Stage director; "I paint with people."

From: California, Penn. (That's the town in the Keystone State, not the state south of Oregon.)

Now: Living in New York City

Employer: New York City Opera

Achievements include: Staging new productions of "Tosca," "Trovatore," "Zauberflote" and other established operas for several east coast companies and mounting New York revivals of "Carmen," "Rigoletto," "Merry Widow," "Mefistofele" and "Die Tote Stadt."

What you wouldn't guess: As an aspiring soprano, she once worked in the gift shop at the Metropolitan Opera. "I thought I was in heaven," she says. She shifted from singing to staging after participating in performer showcases. "They always needed someone to direct, and I figured I could do it as well as most people who were doing it."

Impressions of Alaska: "I was very keen to come up here. It's exotic to me."


Spanish Civil War

Duration: 1936-1939

Causes: A slender plurality won by a coalition of liberal parties in 1936 set the stage for a downward spiral of political instability with factions urged on by Communist Russia and Nazi Germany. Military leaders rebelled against the civilian government, and foreign volunteers poured in to fight for the opposing sides.

Results: Assisted by superior German arms and air power, General Francisco Franco led the fascist forces to victory and ruled Spain as a dictator until his death in 1975.

Casualties: Various sources estimate that about 500,000 -- one in 30 Spaniards -- died in the conflict or in the repressions that followed. Ten percent of all soldiers were killed, and hundreds of thousands of civilians lost their lives as a result of combat, famine or massive reprisals carried out by both sides.
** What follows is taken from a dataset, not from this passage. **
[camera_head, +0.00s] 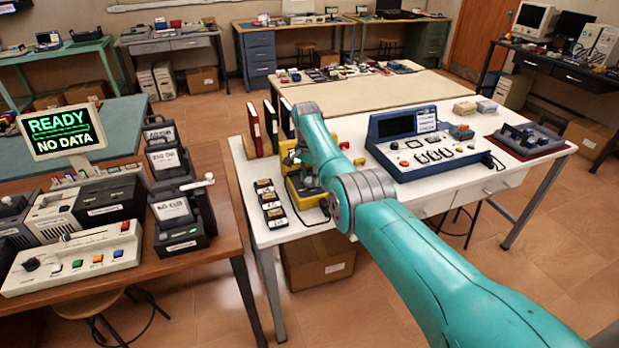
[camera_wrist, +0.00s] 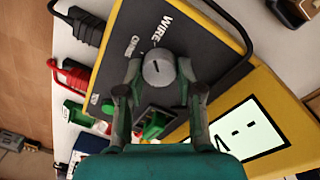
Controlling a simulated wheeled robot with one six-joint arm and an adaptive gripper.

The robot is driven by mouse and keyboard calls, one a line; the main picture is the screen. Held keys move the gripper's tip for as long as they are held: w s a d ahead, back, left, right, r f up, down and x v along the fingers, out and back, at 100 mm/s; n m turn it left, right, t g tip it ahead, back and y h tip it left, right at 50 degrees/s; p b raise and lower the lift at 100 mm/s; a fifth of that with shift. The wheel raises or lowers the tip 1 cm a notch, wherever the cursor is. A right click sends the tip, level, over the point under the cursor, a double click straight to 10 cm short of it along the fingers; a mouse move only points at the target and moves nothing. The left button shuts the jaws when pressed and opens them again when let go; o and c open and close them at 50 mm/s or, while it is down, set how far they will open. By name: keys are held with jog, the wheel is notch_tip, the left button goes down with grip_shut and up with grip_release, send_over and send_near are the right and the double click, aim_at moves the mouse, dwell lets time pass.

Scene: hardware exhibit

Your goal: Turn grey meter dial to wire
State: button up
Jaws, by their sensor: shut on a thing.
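The grey meter dial (camera_wrist: 157,68) is a round knob with a short dark line on its face, set in the dark panel (camera_wrist: 200,42) of a yellow meter (camera_wrist: 290,100). The line points roughly up in the wrist view; I cannot tell exactly which label it meets. The WIRE label (camera_wrist: 165,27) is printed just above the dial, with a smaller label (camera_wrist: 131,45) to its left. My gripper (camera_wrist: 158,77) is shut on the dial, one finger on each side. In the head view the yellow meter (camera_head: 305,193) stands on the white table, partly hidden by my arm.
A lit screen (camera_wrist: 248,132) is on the meter. Green and red plugs with cables (camera_wrist: 65,72) lie left of it. Small labelled boxes (camera_head: 270,205), upright binders (camera_head: 254,132) and a blue console (camera_head: 425,142) stand close by on the white table (camera_head: 470,180).

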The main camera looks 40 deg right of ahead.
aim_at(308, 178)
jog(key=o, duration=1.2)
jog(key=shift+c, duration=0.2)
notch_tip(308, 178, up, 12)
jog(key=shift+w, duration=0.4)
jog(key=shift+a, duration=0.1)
Historical note: The original novel, "Carmen," and traditional settings of the opera take place in 1830, at the end of a period of relative domestic peace in Spain. In 1833, a dynastic dispute caused the First Carlist War, which ravaged Spain until 1840 and set the stage for recurring unrest leading to the civil war of the 1930s. Estimates of casualties range from 30,000 to over 100,000, mostly uniformed military.